◆ **Task description**
Write out exactly the lines from the line with "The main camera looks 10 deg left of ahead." through the line with "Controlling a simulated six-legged", both ends included, and no other line.

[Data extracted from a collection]
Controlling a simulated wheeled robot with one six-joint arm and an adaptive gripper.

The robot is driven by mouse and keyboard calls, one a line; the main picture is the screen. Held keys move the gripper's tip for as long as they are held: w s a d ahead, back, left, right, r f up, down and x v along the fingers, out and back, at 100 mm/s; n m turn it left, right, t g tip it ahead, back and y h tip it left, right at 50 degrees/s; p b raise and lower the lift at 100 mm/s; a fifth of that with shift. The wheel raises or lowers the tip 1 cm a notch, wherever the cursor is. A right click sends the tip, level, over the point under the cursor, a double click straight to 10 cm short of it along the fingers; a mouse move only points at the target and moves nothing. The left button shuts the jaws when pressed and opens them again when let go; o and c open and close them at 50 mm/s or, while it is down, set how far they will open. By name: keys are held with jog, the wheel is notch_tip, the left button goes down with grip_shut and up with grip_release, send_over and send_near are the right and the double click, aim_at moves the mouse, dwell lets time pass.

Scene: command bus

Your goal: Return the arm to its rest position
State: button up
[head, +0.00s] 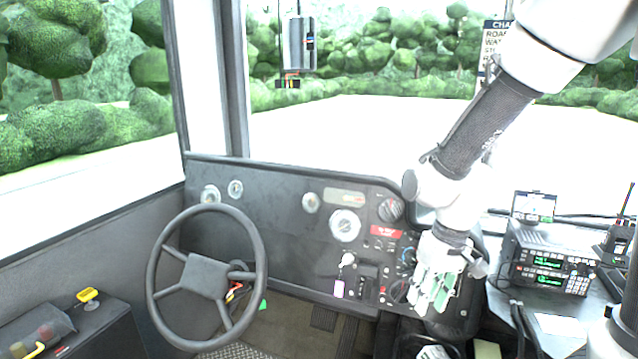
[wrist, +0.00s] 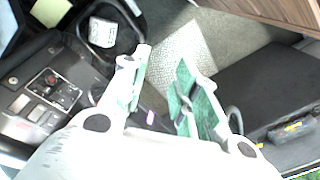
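My arm reaches down from the top right in the head view. My gripper (head: 436,290) hangs in front of the right end of the dashboard (head: 285,225), pointing down. In the wrist view my gripper (wrist: 160,90) shows two white fingers with green pads. The fingers are apart with a gap between them, and nothing is held in the gap. The floor and part of the console show beyond the fingertips.
The steering wheel (head: 205,280) stands left of my arm. A radio unit (head: 550,260) with a small screen (head: 534,207) on top sits close to the right. A yellow-topped control (head: 88,296) is on the left console. Floor is open between wheel and gripper.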

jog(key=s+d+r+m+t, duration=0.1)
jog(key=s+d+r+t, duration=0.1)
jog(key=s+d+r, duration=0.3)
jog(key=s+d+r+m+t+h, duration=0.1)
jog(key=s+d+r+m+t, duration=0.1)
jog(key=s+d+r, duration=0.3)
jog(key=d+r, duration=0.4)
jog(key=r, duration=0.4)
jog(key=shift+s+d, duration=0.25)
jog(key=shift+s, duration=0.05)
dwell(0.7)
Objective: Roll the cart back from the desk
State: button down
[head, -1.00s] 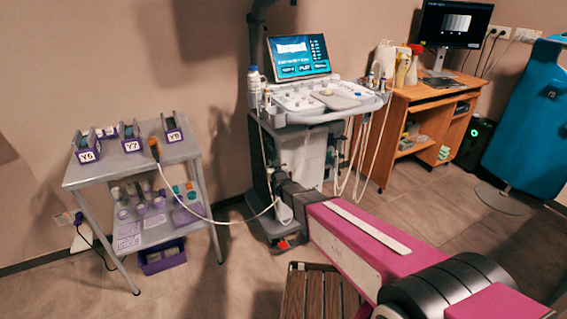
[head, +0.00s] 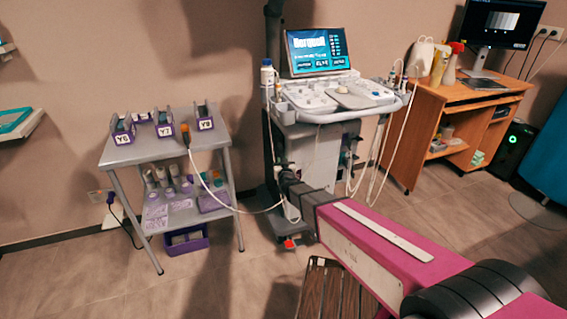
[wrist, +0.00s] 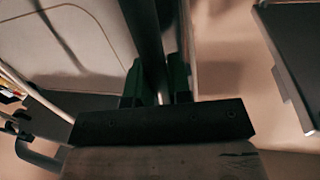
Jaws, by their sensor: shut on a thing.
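The cart (head: 318,148) is a white and grey wheeled scanner unit with a lit screen (head: 316,50), a control panel and hanging cables. It stands on the floor left of the wooden desk (head: 428,120), whose left end is close to the cart's right side. My arm reaches to the cart's left side. My gripper (wrist: 157,90) is shut on a dark upright post (wrist: 147,38) of the cart in the wrist view. In the head view the fingertips blend into the dark post and cannot be made out.
A grey side table (head: 150,152) with purple holders stands left of the cart; a cable runs from it toward the cart. A wooden slatted stool (head: 325,290) is under my arm. A wall shelf (head: 18,128) shows at far left. Open floor lies before the side table.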

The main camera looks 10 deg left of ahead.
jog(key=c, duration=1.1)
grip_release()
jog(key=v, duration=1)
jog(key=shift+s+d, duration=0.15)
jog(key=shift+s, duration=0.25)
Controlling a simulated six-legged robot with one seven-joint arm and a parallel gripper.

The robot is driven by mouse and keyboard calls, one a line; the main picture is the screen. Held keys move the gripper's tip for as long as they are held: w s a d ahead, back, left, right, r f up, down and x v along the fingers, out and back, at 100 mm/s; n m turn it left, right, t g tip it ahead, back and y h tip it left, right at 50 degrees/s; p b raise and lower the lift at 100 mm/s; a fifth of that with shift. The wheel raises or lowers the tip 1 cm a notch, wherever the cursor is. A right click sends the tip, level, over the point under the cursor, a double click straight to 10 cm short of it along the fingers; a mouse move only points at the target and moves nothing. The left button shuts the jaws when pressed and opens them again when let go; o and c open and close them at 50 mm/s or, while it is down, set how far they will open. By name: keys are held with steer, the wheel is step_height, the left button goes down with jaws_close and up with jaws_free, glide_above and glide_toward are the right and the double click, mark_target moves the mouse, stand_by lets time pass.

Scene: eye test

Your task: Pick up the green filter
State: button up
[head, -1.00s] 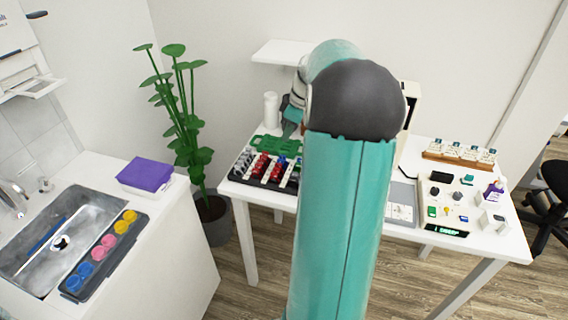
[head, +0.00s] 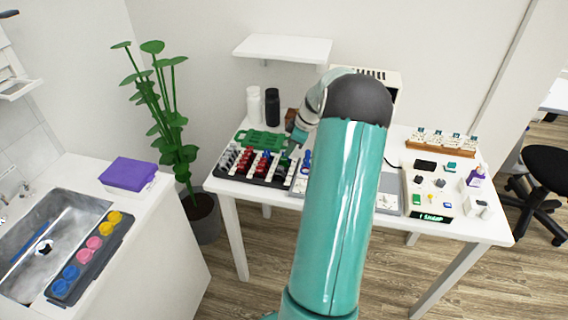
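I cannot single out the green filter for sure at this size. A black tray (head: 225,173) on the white table holds rows of small grey, red, blue and dark pieces. A flat green rack (head: 258,139) lies behind it. A small green block (head: 416,199) sits on the pale panel (head: 409,180) at the right. My teal arm crosses the middle of the view and hides part of the table. My gripper (head: 297,138) is near the tray's back right corner, above the table. Its fingers are too small and partly hidden to tell open from shut.
A white bottle (head: 254,105) and a black bottle (head: 272,107) stand behind the tray, under a wall shelf (head: 283,47). A wooden rack (head: 441,142) and a purple bottle (head: 476,177) stand at the right. A plant (head: 175,130) and a sink counter (head: 100,245) are at left.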

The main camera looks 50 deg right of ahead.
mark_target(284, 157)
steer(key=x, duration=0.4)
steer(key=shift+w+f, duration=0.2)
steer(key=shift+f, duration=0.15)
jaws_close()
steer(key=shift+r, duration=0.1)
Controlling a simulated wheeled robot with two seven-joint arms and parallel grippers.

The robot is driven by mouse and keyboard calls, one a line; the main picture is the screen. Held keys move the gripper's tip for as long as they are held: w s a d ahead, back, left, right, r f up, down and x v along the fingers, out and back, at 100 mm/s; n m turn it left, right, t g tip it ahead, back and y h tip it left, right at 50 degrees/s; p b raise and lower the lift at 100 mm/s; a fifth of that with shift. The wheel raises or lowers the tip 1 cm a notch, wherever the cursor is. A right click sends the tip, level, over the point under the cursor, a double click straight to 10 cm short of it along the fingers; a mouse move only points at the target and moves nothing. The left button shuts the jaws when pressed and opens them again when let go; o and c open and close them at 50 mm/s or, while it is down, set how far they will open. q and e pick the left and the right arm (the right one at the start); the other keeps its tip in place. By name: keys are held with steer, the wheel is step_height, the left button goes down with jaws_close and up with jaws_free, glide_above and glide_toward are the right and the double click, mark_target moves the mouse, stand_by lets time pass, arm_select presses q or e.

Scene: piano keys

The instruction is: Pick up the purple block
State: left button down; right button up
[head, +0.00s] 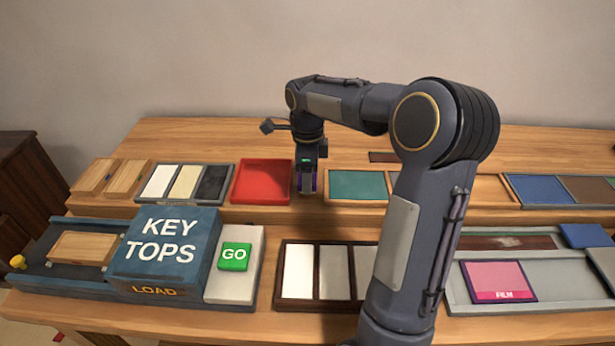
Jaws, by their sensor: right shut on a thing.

◆ **Worked solution**
The main camera looks 10 deg left of ahead.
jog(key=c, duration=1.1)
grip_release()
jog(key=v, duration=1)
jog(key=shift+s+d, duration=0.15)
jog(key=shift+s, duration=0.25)
Controlling a simulated six-legged robot with one seven-joint arm and a parallel gripper.

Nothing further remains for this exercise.